La suite au prochain numéro.

L. REYBAUD.

A la suite de la lecture de la première partie du rapport de M. Reybaud, des observations ont été présentées par plusieurs membres de l'Académie; nous les reproduisons en substance:

M. Ch. LUCAS. J'ai entendu avec le plus vif intérêt la première partie de l'excellent rapport que mon honorable confrère M. Louis Reybaud vient de lire à l'Académie, rapport si remarquable par l'élévation de la pensée, la justesse des aperçus, la sûreté des appréciations et l'éclat du style. Si je crois devoir présenter quelques observations, ce n'est donc pas assurément pour diminuer l'importance de ce beau travail, mais au contraire pour m'efforcer d'en faire ressortir la valeur et d'en étendre la portée. Mon honorable confrère et ami, dans la mission qui lui avait été confiée par l'Académie sur l'étude de l'industrie du coton, n'a pas oublié qu'il appartenait à la section de morale, et il s'est empressé de vous dire que ce n'était pas seulement de la question industrielle qu'il s'était préoccupé, mais encore et surtout de l'homme et de sa destinée. L'industrie du coton est celle qui a incontestablement le plus contribué à substituer l'atelier collectif de la manufacture à l'atelier domestique de la famille. Il y avait donc là une grande étude morale à faire dans le cours de la mission confiée à mon honorable confrère, des faits précieux à recueillir, d'importantes observations à développer. M. Reybaud a

considéré cette étude sous le point de vue d'abord de l'influence qu'avait pu exercer le déplacement du chef de famille, transporté du sein du foyer domestique au milieu de l'atelier collectif de la manufacture; il s'est demandé s'il y avait dans l'association du travail de l'ouvrier à celui des machines, diminution de la valeur de l'homme et de l'exercice de ses facultés intellectuelles. Il ne l'a pas cru et il a fort bien développé les motifs de sa conviction que je partage. J'irais même plus loin peut-être je crois que notre mouvement industriel, loin de rendre l'homme, comme on le répète si souvent, esclave de la machine, doit tendre au contraire à élever sa fonction et à grandir son rôle dans le mouvement de la production agricole, industrielle et manufacturière. Au lieu de la filature au rouet, du bobinage et du dévidage, où s'étiolait la force physique et intellectuelle de l'ouvrier, j'aime mieux le voir appelé à surveiller les mouvements des broches dans la filature mécanique. Je dirais que même sous le point de vue agricole, l'introduction des machines entraîne un progrès de développement intellectuel pour l'ouvrier des campagnes. Il faut à la machine à battre des ouvriers plus intelligents que le batteur en grange, et les machines à moissonner doivent être mises en mouvement par des mains plus habiles que celles qui suffisent au maniement de la faucille. Je suis trèsconvaincu qu'au sein de nos grandes manufactures, ces admirables inventions de la mécanique, qui semblent en quelque sorte spiritualiser la matière en lui imprimant le mouvement de l'activité humaine, l'ouvrier se sent en quelque sorte élevé dans sa nature. Si ce n'est pas son génie personnel; c'est toujours celui de l'homme qu'il sait être l'auteur de ses merveilleuses inventions, et, comme homme, il sent qu'il y a là quelque chose qui agrandit la nature humaine à ses yeux; il le sent encore mieux comme ouvrier, quand il se rappelle que tant de simples ouvriers comme lui figurent parmi les noms de ces célèbres inventeurs. Non, l'impression que l'ouvrier doit recevoir de ce mouvement des machines, ce n'est pas celui de l'asservissement de l'homme à la matière, mais de la matière à l'homme, et de l'agrandissement progressif du rôle de l'homme dans le développement de la production.

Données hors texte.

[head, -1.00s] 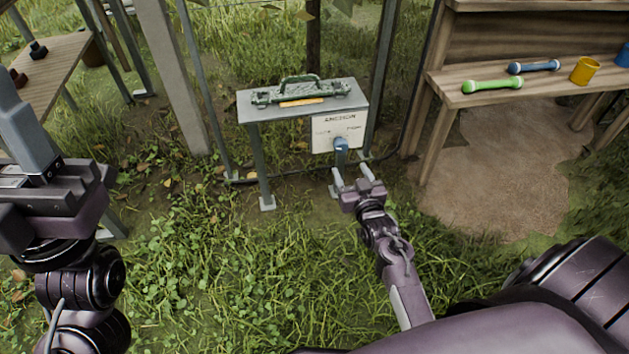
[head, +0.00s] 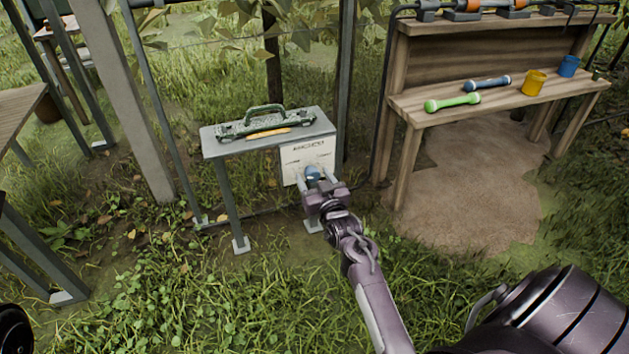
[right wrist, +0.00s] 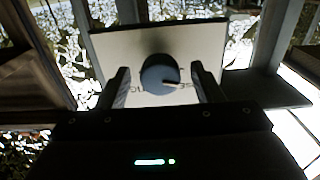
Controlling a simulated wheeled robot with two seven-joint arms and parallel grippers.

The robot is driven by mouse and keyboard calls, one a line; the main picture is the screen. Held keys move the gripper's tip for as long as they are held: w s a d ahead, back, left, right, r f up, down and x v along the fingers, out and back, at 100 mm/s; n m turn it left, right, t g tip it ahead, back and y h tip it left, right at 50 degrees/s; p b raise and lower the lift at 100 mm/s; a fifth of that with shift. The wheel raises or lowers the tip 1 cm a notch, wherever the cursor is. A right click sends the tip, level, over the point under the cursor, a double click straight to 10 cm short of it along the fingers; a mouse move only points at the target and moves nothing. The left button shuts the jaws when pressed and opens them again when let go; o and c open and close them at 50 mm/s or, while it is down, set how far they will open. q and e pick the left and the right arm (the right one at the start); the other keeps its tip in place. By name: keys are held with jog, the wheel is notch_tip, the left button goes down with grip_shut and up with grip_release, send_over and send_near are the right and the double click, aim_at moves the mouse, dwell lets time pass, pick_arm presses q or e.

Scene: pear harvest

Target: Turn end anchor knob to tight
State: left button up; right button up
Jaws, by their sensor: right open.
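The blue anchor knob (head: 312,173) sits on a white lettered panel (head: 291,172) at the front of a small grey stand. In the right wrist view the knob (right wrist: 160,77) shows round and grey-blue, with a pale mark pointing right and slightly down. Lettering at both sides of it is partly covered. My right gripper (head: 315,177) is open at the panel. In the right wrist view its fingers (right wrist: 160,70) stand one on each side of the knob, with gaps visible. My left gripper is out of view.
A green-grey toolbox-like item (head: 262,123) and an orange strip (head: 268,133) lie on the grey stand (head: 222,150). A wooden bench (head: 410,105) at right holds green and blue bars and yellow and blue cups. A concrete post (head: 140,110) stands left. Grass in front is open.

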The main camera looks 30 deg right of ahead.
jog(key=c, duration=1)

Je suis donc très-convaincu, avec mon honorable confrère M. Reybaud qu'il n'y a pas à regretter, sous le rapport du développement intellectuel, le déplacement du chef de famille passant de l'atelier domestique à l'atelier collectif de la manufacture. Mais en est-il ainsi sous le rapport moral? C'est ici que les doutes les plus graves s'élèvent dans mon esprit, surtout en arrivant à un autre déplacement que M. Reybaud ne pouvait omettre de signaler, celui de la famille elle-même.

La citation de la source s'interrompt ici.